In his second collection, Christopher Kondrich navigates the link between what we see as our inner value and the external world that supplies it. Valuing's deeply personal poems explore faith, love, ethics, and mortality from a variety of angles and through a variety of poetic forms as a means of questioning the origination of one's own value system. Does it come from the belief in a god, from the love one gives or receives, or from the diminution of the self and its desires? If "you cannot sneak through your life," as the speaker of one of Valuing's poems proclaims, then how might one ensure that the noise a life inevitably makes is an echo of the values one holds dear?
It is one thing to know there are limits to human knowledge, boundaries to how much we can accurately say about our labyrinthine selves, the objects we touch, and, more vastly, the mystery in which we spin. It is another thing entirely for a poet to articulate this so keenly that suddenly our limits become our bounty. What is of value in us? 'To live amongst walls and proclaim those walls a home,' Kondrich writes. Valuing
instructs us through disappointment and joy in a rare and trustworthy measure. The poems are entire philosophies, but they must try again and again with each turn of the page, as such is our lot. And although we move within the limits of knowledge and language, 'Do not worry. The other side / will lift you and change you / if how you were standing / doesn't make it across.' I, for one, need this book.
—Katie Ford, author of If You Have to Go
'I choose to love / as asylum from that which presses me / to hate,' says the opening poem of Valuing,
a rich and vital book by Christopher Kondrich. Lines like these are quite apropos in such a philosophical work of art in which Kondrich questions and embraces both God and pessimism, all the while trying to establish a self-a being worth more than what late capitalism can allow-by chanting what seems like spells born before anyone was born: 'Also, I must capture you in song.
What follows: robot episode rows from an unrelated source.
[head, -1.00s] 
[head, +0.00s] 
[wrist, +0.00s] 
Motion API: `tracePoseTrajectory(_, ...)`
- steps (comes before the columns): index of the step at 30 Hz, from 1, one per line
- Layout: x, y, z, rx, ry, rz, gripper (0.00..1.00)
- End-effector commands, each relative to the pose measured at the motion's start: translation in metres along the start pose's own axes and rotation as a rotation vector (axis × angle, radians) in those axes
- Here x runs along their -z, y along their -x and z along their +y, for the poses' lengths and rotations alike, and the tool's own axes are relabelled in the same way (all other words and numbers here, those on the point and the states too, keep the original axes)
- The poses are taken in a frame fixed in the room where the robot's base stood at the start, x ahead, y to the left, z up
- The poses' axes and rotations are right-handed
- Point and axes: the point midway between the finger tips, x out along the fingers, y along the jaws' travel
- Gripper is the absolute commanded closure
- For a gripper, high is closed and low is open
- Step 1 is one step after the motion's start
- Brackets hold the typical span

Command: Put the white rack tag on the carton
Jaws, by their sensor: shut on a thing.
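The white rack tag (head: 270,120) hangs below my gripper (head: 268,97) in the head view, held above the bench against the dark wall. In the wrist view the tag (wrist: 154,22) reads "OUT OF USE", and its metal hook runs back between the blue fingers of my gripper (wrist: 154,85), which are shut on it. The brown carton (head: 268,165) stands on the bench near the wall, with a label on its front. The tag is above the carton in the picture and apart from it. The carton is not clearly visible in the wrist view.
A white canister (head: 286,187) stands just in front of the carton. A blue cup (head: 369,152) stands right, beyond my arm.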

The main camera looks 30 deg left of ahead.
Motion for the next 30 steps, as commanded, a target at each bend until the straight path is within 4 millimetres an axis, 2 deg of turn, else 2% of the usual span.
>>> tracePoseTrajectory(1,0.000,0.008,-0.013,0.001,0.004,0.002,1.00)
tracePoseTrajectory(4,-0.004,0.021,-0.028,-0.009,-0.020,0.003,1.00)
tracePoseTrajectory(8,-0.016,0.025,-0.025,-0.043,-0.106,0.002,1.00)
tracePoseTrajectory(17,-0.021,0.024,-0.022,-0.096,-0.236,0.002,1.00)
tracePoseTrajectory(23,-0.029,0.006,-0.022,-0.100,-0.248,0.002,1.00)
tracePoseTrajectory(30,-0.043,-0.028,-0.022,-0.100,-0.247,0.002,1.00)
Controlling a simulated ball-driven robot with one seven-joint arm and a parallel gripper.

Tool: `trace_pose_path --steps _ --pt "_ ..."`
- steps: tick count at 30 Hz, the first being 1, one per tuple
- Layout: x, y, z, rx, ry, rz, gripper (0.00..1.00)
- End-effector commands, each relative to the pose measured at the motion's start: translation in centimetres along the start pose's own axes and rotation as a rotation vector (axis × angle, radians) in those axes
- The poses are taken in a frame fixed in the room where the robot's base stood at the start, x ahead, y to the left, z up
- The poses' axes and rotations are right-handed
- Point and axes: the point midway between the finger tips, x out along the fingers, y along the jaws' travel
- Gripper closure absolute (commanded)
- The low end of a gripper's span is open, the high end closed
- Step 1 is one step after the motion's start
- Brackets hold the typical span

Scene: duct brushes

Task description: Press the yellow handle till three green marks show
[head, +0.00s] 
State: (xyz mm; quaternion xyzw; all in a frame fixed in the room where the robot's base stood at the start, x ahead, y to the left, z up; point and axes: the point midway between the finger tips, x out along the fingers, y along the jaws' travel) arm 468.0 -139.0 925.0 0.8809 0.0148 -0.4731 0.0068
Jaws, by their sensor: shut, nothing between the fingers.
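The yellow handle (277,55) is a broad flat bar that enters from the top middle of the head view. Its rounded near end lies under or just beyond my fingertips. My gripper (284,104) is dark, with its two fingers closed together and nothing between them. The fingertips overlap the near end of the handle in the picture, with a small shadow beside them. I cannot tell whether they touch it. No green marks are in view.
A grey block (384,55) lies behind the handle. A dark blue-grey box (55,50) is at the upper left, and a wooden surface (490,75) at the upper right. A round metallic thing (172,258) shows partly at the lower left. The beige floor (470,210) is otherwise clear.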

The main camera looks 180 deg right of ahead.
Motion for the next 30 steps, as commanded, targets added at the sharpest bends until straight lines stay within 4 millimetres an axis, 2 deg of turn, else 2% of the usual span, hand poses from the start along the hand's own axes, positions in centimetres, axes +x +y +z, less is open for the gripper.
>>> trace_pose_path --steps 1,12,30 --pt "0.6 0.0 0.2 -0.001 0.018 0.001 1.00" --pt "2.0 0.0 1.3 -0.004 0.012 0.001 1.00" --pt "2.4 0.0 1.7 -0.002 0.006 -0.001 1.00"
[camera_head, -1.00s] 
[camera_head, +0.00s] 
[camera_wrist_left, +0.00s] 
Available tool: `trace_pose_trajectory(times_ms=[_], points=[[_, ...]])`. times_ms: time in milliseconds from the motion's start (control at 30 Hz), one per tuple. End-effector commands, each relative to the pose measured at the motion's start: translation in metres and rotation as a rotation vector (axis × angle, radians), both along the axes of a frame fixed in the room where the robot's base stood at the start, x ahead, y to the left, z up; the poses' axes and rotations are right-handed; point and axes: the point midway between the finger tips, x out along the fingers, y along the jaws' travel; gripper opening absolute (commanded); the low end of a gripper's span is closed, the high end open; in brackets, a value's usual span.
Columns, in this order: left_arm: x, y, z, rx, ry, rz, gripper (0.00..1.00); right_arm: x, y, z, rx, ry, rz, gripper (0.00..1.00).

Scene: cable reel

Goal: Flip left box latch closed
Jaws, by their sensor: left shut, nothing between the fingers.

I must find music to set to this / aging and follow the river to my death.' There is not space enough for me to write all I love about this book and its potential for influence on poetry and on any mind made vulnerable to poetry.
—Jericho Brown, author of The New Testament
Christopher Kondrich fashions startling, arresting images and fabulous metaphors that are all the more startling, arresting, and fabulous because they're so functional to the overflowing reality and profundity of his poems. He has an excellent mind accompanied by an exuberant imagination.